Gov pushes convention megaplex

ALBANY — Gov. Cuomo yesterday proposed turning Manhattan’s Jacob Javits Convention Center site into a Battery Park City-style development with housing, hotels and offices along the Hudson River.

In his second State of the State speech to Albany lawmakers, Cuomo envisioned $2 billion in private investment for the makeover — the latest of several massive redevelopment projects on the West Side.

He called the Javits Convention Center “obsolete” but suggested the site “or elsewhere on the West Side of Manhattan” could host “smaller and medium-sized trade shows.”

Larger events would go to what Cuomo envisions as the biggest convention center in the nation at Aqueduct Raceway.

The 3.8-million-square-foot facility Cuomo proposes for Aqueduct would be built with $4 billion in private investment through a partnership with gaming operator Genting, Cuomo said in the speech, which kicked off the 2012 state legislative session.

Cuomo said his plan for the Javits site, overlooking the Hudson River between 34th and 40th Streets, would be similar to the state-run Battery Park City, which includes housing, hotels, museums and over 10 million square feet of office space.

Mayor Bloomberg — who traveled to Albany for the speech but did not meet with Cuomo — was supportive of the Javits and Aqueduct proposals.

“All of us have agreed that we need a bigger convention center. Could you imagine what we could do if we had a world-class, appropriate-sized convention center?” Bloomberg said.

Two major city business boosters also backed Cuomo’s proposals.

Real Estate Board of New York President Steven Spinola said the plan “holds the potential to create thousands of jobs and revitalize the metropolitan area.”
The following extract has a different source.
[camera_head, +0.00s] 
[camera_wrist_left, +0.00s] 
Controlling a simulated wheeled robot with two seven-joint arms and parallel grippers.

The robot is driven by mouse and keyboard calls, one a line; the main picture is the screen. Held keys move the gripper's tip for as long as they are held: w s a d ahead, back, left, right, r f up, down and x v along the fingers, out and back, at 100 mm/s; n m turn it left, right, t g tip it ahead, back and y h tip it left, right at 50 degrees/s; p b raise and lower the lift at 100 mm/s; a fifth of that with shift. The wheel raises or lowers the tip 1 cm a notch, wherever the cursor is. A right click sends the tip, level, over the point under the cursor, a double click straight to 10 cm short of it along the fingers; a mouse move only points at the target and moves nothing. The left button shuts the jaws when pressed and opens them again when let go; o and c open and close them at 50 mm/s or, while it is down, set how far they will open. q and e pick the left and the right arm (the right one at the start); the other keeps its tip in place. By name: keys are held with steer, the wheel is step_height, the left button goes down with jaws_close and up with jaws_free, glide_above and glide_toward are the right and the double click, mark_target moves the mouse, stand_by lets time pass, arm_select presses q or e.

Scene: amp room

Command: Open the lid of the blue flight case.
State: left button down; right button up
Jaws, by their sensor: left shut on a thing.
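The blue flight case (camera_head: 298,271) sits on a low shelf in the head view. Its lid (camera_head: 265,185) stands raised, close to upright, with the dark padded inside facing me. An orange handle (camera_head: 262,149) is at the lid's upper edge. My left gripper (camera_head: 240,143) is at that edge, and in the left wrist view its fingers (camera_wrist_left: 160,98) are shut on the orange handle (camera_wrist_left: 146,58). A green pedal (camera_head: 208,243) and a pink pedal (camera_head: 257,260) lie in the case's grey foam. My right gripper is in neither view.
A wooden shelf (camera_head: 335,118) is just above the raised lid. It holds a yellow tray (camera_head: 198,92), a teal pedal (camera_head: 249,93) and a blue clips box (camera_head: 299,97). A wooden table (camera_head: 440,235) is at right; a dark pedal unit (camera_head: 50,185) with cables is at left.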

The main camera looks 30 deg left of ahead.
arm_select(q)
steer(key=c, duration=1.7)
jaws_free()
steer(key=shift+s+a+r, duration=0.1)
Bloomberg did clash with Cuomo over the governor’s call for ending the fingerprinting of food-stamp applicants and what he called the accompanying “stigma.”
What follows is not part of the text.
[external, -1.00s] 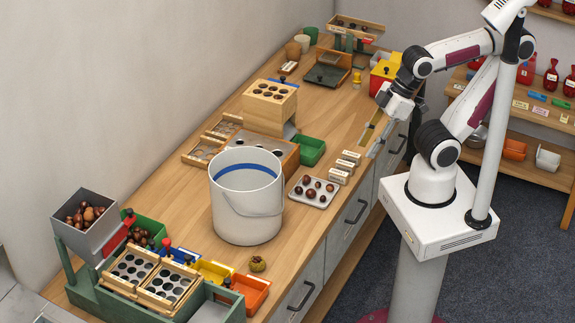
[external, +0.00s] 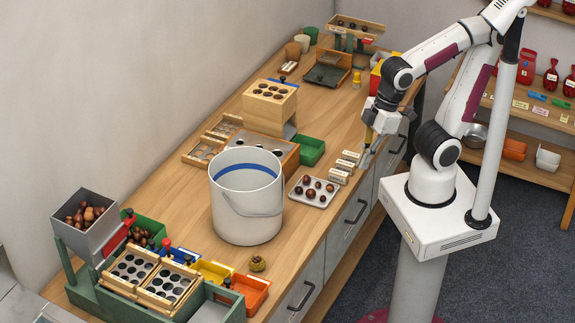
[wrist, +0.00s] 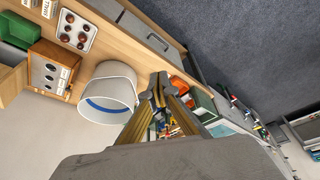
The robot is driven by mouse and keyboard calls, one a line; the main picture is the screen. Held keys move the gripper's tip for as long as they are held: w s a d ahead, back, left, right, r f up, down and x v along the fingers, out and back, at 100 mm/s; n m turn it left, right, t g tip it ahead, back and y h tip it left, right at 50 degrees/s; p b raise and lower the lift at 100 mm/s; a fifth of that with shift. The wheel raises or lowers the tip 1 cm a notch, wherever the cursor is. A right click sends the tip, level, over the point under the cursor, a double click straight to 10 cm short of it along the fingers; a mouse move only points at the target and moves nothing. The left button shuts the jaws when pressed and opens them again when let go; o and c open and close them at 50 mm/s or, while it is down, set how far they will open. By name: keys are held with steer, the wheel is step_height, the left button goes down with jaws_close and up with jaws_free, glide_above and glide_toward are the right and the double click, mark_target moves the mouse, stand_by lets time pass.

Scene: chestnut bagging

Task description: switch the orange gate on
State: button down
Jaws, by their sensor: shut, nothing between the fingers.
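My gripper (external: 366,152) is shut and empty near the bench's front edge, beside the white labelled blocks and far from the station. In the wrist view, my gripper (wrist: 158,90) partly covers the station.
A large white bucket (external: 245,205) stands mid-bench between my gripper and the station. A tray of chestnuts (external: 313,191) and labelled blocks (external: 345,166) lie nearer my gripper. The air above the bench's front edge is clear.

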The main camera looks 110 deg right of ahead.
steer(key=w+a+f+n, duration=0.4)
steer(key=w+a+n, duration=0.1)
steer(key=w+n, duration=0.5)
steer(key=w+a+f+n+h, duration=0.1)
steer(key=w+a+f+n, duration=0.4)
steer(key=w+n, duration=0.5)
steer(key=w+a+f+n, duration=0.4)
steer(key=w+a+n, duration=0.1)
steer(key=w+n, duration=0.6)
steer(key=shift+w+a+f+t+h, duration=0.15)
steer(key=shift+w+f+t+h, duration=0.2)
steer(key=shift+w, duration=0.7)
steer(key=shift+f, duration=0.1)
Saying he heard Cuomo’s proposal for the first time during the speech and noting that no other municipality in the state fingerprints applicants, Bloomberg said the practice helps “keep people from trying to game the system and taking the taxpayers’ money.”
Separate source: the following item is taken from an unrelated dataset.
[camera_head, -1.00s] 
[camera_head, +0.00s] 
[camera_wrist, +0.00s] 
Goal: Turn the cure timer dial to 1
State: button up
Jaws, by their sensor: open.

He said the number of “duplicate” food-stamp recipients shrank from about 38,000 in the mid-’90s to some 1,900 last year, proving fingerprinting works.

He also noted that all city employees are fingerprinted and added, “It’s not a stigma in New York City.”

In the speech, Cuomo also called for:

* Legalizing casino gambling.

* A multibillion-dollar infrastructure repair and construction program to include a new Tappan Zee Bridge.

* A privately funded $2 billion “energy highway’’ bringing upstate power downstate — potentially a partial replacement for shutting Westchester’s Indian Point nuclear power plant.

* Public employees pension reform, which state workers’ unions immediately attacked.

* Taxpayer funding for state political campaigns — with New York City’s system modeling state reform — coupled with stricter contribution limits.

* A federally funded “New York State Health Insurance Exchange” to provide coverage for the uninsured and reduce premiums.